Eighteen years ago,
I travelled to my parent’s block for Christmas and went home with three kittens.
They were completely wild. Their mother was a black cat who was part of an out-of-control colony on a neighbouring farm. My parents trapped and neutered the cats that moved onto their land, eventually feeding a small group of six for years.
Jack, George and Darcy were the last kittens. They were asleep in a pipe when I happened to spot them. It was a risk – wild kittens can be pretty vicious and I literally have the scars to prove it. But I jammed a hand over either end and took off running. A couple of days later, ‘ the boys’ were tame and I was buying everything in triplicate.
They lived with me in Wellington, and I’d take them with me when I went north. They would sleep for the 620km car trip. A few times they flew Air NZ.

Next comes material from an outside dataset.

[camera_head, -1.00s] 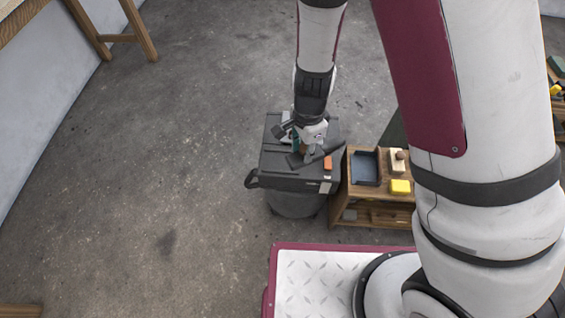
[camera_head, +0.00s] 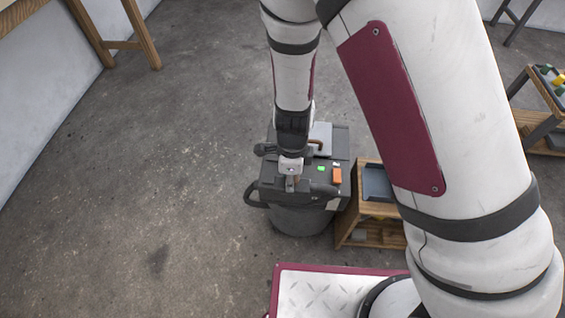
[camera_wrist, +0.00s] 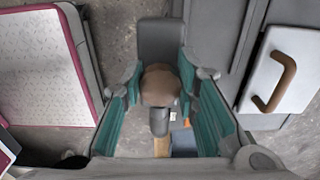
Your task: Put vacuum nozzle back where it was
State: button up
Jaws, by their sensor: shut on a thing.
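The vacuum nozzle (camera_wrist: 160,40) is dark grey, with a broad flat end at the top of the wrist view. A rounded brown part sits between the teal finger pads, and a short grey tube extends below it. My gripper (camera_wrist: 160,88) is shut on the nozzle. In the head view my gripper (camera_head: 291,183) is over the front part of the dark grey vacuum (camera_head: 300,222). The nozzle is largely hidden there by the wrist. I cannot tell whether it touches the vacuum's top.
A pale plate with a brown handle (camera_wrist: 280,80) lies on the vacuum's back part. An orange block (camera_head: 337,175) and a green light (camera_head: 320,168) are beside my gripper. A wooden bench (camera_head: 368,210) stands close on the right. Floor at left is clear.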

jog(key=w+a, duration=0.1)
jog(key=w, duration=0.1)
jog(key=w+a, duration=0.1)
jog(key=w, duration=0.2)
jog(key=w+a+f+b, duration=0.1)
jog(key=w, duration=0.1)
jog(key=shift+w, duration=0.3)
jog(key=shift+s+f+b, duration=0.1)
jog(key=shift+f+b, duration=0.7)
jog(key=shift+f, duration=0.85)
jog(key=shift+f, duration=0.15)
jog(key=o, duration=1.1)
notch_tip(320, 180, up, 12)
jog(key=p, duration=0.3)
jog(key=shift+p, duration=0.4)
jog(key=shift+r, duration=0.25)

Once at their other ‘home’, they’d go to find their mother (who was now fixed and living in the small group). They would greet each other with love, bumping heads and sleeping together.
George and Darcy were the ideal cats: snuggly, affectionate, always sweet. But their brother Jack... wasn’t. He was aloof and really gave attitude. If he was annoyed – and he was always annoyed, it seemed – he would spray urine on something. It tooks years to stop this behaviour and made life pretty stressful.
Then one day he met the love of his life. His person. It wasn’t me. After 15-odd years of bad behaviour, you could have knocked me over with a feather. He swooned. He was besotted. He would wrap himself around his beloved at any opportunity.
George died aged 14, Darcy followed at 16. A couple of weeks ago, we let Jack go too. This very old man is now in the orchard with his brothers in the plum section. Every time the Billington bursts into flower, I’ll remember my boys.